The book provides an excellent overview of the essential elements of the Kyoto Protocol that need to be understood in order to seriously consider how carbon storage markets might be designed. For example,  Shogren (1999, p. 37) makes the awfully important point related to storage of carbon in sinks of all kinds (including, then, agricultural land) that  "We must quickly examine the nature of sinks to sort out whether the costs of measurement, verification, and enforcement exceed the benefits. . . ".  As he notes, "little is known with certainty about the net uptake of the terrestrial sinks..." (Shogren, 1999, p. 9), referring specifically to North America, but a statement that perhaps applies more widely.  Also, he calls for test studies on emissions markets.  Such markets are recommended in the Kyoto Protocol.  Seemingly, we need the same test studies for carbon storage markets, perhaps simulating same using the World Wide Web or  in experimental (economics) laboratories, as well as in using survey techniques to actually contact and improve understanding of potential buyers and sellers of carbon storage.  Through such studies, empirical tests for the extent to which a "vast untapped morality" is, or is not, buried within could also be considered.  

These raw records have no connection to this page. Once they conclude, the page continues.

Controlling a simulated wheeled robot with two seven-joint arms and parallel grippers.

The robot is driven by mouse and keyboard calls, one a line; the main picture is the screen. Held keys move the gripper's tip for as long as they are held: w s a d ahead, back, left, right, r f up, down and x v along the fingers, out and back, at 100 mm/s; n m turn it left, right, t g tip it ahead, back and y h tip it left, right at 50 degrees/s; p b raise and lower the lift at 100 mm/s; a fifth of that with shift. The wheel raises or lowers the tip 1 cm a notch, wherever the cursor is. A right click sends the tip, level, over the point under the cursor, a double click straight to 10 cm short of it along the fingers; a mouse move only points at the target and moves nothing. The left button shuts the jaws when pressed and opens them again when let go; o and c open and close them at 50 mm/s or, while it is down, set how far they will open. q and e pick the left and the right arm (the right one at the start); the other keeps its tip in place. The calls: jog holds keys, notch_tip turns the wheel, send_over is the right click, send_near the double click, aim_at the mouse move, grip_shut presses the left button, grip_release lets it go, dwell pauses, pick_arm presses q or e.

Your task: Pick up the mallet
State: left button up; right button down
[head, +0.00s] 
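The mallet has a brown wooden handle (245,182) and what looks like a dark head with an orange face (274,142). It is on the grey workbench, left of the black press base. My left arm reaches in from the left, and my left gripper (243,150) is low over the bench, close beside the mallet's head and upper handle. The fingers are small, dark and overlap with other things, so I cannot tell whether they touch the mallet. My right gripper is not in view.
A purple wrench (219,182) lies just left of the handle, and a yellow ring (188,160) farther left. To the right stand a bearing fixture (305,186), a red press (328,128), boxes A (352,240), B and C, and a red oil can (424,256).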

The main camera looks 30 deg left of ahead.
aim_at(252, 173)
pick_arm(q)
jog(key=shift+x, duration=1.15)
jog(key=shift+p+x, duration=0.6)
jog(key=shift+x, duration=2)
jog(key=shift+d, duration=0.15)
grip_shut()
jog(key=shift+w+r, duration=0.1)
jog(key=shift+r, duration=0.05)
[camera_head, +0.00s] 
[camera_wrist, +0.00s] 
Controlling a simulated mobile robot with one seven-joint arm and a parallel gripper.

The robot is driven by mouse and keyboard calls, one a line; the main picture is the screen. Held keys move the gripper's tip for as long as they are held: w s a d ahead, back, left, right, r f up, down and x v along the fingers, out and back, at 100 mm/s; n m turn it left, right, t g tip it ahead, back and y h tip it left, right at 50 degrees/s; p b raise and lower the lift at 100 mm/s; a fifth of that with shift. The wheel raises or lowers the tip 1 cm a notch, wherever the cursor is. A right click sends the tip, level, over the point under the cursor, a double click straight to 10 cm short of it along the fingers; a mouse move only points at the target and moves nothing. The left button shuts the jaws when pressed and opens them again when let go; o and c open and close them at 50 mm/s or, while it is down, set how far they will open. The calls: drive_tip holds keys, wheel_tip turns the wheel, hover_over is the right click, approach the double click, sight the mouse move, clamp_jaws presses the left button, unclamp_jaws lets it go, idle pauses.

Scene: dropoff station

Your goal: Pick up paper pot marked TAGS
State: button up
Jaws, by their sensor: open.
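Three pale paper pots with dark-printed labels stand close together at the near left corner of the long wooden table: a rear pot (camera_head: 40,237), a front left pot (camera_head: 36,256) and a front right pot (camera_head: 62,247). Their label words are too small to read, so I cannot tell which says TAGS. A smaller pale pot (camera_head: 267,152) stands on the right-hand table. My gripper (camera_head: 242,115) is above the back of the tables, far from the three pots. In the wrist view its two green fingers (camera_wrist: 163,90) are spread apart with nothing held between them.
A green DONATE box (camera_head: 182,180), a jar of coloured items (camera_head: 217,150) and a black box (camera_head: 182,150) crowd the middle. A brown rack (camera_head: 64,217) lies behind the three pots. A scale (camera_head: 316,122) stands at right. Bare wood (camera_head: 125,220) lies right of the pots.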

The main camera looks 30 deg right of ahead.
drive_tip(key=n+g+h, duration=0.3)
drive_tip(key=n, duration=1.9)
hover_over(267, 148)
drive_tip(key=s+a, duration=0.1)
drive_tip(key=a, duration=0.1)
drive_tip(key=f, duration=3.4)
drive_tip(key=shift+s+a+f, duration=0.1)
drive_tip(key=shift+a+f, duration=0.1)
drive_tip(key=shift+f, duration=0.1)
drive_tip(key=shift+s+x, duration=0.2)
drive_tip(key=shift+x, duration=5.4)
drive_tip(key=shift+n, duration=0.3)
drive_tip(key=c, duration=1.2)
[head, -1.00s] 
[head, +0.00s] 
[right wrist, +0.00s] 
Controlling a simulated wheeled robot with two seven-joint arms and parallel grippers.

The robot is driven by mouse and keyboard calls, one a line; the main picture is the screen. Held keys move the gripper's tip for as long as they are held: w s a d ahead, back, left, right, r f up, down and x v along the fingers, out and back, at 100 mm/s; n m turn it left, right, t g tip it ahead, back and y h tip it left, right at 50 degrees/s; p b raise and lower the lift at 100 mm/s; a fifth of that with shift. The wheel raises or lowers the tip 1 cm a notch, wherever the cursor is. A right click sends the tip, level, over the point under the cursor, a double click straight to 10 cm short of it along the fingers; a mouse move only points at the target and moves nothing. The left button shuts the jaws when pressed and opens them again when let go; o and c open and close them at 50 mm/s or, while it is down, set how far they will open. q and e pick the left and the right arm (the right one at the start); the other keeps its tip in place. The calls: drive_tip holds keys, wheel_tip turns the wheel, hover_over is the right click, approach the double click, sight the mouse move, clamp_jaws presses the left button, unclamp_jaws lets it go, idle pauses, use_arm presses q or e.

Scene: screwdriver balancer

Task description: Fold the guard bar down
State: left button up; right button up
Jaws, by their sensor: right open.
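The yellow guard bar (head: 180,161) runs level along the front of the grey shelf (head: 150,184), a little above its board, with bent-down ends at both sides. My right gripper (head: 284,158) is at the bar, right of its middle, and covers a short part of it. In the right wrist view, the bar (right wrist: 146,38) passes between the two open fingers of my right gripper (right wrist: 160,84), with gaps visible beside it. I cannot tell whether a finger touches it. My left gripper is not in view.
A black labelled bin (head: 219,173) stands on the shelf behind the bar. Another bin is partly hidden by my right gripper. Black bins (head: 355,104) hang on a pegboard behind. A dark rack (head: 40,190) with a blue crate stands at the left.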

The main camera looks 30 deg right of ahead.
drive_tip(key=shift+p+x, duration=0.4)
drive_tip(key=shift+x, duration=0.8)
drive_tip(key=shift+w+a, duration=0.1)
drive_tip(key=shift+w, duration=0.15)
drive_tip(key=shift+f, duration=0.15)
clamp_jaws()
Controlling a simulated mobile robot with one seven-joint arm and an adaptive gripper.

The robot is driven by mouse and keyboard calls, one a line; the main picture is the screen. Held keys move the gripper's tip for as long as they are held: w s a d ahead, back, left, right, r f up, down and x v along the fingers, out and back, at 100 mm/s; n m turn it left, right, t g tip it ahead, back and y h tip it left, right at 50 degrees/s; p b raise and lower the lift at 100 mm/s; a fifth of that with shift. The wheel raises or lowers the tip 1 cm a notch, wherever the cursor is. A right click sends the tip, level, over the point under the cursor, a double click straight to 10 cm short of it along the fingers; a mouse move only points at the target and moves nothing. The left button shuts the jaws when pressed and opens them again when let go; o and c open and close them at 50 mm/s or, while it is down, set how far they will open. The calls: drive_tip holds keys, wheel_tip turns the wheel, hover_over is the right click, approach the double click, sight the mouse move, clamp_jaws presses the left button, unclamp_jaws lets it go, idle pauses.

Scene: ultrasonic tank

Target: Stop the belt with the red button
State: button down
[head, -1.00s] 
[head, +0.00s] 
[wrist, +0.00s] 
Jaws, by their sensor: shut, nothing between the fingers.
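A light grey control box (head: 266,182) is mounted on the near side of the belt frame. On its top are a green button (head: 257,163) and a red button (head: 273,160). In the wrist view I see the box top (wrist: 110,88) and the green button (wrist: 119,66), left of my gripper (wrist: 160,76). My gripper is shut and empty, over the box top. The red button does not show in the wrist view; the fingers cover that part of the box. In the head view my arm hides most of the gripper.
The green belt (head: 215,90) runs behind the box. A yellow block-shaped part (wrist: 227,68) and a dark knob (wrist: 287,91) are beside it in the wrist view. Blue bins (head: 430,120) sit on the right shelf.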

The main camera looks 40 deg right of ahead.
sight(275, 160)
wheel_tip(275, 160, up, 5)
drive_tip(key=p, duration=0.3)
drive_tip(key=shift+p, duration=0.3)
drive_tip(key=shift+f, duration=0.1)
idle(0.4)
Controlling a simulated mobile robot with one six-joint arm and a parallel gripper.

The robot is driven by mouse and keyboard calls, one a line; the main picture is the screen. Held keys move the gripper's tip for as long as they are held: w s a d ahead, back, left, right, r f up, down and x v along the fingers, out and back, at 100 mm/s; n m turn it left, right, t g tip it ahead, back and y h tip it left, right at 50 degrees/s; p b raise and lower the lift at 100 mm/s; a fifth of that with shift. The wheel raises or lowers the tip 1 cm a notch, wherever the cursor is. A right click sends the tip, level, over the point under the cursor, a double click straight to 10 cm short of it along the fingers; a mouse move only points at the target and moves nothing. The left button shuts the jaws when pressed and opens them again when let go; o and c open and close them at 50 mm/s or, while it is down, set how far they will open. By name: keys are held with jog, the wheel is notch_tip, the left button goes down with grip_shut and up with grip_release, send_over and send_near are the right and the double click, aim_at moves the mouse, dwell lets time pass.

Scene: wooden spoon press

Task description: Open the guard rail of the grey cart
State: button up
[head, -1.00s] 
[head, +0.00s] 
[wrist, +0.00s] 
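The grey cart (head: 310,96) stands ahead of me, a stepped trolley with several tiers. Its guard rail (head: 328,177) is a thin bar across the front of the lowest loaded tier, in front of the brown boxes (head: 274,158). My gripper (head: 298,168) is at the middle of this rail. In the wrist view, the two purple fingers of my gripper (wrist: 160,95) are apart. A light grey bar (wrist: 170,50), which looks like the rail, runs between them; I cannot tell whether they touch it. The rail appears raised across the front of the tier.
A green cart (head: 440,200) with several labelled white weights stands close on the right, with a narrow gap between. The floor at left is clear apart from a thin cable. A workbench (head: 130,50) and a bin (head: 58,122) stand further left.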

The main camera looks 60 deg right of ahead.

The ultimate answer for the process started in motion by the Kyoto Protocol will likely lie somewhere between the Shogren (1999, p. 36) admonishment that only "real incentives will be needed" and only relying on the possibility of "vast untapped morality buried within (which seems closest to the tone of the Kyoto Protocol)."  Studies have shown that individuals pursue both an others-interest. . .  reflecting the morality within. . .  jointly with the self-interest that requires incentives (See Metaeconomics Papers).  This suggests that some mixture of incentives and appeals to doing the right thing will produce the largest (Benefits - Costs) outcome.  The scientific question shifts to discovering and analyzing the balance of the two forces and focusing on the convergence of the approaches.